In our story today, it was the Sadducees who came up to Jesus and took to the extreme the laws about levirate marriage, meant to maintain bloodlines and secure legacies when men died prematurely.
They weren’t coming in good faith, wondering about their deceased loved ones or beloved spouses. They were ridiculing the idea of an afterlife and wanted to trap Jesus into saying something incriminating.
And in Jesus’ typical manner, he was able to outwit them and sidestep their trap.
By invoking the story of Moses calling God“the God of Abraham, Isaac, and Jacob,” he was using scriptures important to the Sadducees to show them that there is life after death in a way that wouldn’t seem absurd like their hypothetical story of a woman with seven husbands.
The concept of death is at least as important as the concept of marriage in this story, because the two were related.
Marriage was differentthen. Marrying for romantic love is a fairly new concept.
Marriage then was a business contract between two men: the groom and the father-in-law. The bride was often in her early teens and was an asset to be bargained over.
The law about levirate marriage was to protect the lineage of a man who had died.
If there is no death, there’s no need for protecting lineage.
If God is the God of the living, if there is no death, then we are each beloved children of God, whole unto ourselves, not anyone’s property.
That is what it means to neither marry nor be given in marriage. It means our relationships will be as complete individuals without social systems that benefit some and oppress others.
We will be equals in the love of God.
I don’t know the specifics of what our relationships with each other will look like in the next life, and neither does anyone else, not for sure.
But we can trust that our God of the living will continue to be the God of love and peace and justice and mercy that we know now.
And we can trust that in the next life, not clouded by the ways we hurt each other, the cruelty and selfishness and violence that distort our world, we will experience complete union with God, and that will satisfy our needs for connection, community, and love in ways we can’t begin to imagine now.
This isn’t a situation where I’m telling you not to ask questions, just believe the right things, or just trust me. No, please, ask questions, wonder about God and this world and the next. Be curious. Think deeply. Question everything. That’s an important part of a life of faith.
Just recognize that there are a lot of answers we don’t have access to yet. It doesn’t mean the questions aren’t worth asking. But when the limits of our understanding run up against the infiniteness of God, that’s when we have to trust our relationship with God, that God is good and faithful and loving and won’t let us down.

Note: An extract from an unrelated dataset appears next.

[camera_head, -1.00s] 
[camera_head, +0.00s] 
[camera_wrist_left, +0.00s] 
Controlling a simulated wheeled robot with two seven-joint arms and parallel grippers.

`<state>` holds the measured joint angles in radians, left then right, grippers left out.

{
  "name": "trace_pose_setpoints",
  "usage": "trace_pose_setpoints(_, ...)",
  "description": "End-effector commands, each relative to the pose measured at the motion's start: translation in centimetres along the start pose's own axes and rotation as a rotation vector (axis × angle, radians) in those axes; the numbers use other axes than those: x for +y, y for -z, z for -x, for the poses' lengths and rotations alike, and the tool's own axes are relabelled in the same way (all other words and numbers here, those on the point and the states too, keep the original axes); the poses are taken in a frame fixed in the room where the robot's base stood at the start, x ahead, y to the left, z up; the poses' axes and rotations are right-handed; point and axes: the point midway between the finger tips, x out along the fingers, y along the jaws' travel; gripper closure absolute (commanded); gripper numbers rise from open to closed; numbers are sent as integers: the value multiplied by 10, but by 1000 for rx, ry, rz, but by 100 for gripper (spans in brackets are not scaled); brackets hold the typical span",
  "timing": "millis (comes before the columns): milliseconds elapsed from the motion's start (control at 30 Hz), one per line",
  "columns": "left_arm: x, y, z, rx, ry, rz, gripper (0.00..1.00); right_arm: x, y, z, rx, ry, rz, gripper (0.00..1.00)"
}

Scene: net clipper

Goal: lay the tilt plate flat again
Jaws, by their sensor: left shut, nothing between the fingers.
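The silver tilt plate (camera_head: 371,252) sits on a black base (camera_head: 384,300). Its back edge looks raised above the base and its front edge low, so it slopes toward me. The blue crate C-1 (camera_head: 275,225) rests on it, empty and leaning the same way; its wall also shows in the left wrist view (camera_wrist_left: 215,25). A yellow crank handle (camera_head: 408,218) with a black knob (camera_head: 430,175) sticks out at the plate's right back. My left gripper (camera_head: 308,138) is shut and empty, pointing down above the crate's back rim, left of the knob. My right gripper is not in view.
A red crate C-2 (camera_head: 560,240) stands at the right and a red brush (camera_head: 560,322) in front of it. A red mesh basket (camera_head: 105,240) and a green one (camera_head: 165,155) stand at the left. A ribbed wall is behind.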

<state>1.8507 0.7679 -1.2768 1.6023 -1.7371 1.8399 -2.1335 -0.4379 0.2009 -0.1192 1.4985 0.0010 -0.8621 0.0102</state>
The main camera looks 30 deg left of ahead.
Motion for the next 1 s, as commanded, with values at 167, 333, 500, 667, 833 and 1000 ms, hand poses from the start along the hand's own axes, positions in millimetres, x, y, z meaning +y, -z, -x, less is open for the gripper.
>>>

So, while we ask those good questions and trust that God will abundantly satisfy every need and desire of ours in the next life, let’s spend this life living out love as best we can.
We can show the character of God in the world around us.
God’s love is for everyone, and we don’t have to worry about who’s “in” and who’s “out.” Just like this Table, the eternal banquet is for everyone, and we can trust that our loving God will work out the details. Too many Christians get caught up in the details of the next life and show the world their own judgment instead of God’s love.
Let’s make ourselves known for something different.
Let’s make ourselves known for caring for our neighbor in this life.
Let’s make ourselves known for who we include and embrace and empower.
Let’s make ourselves known for showing the world the love of our living God.
Let’s trust the future to God and make God’s love known in the present.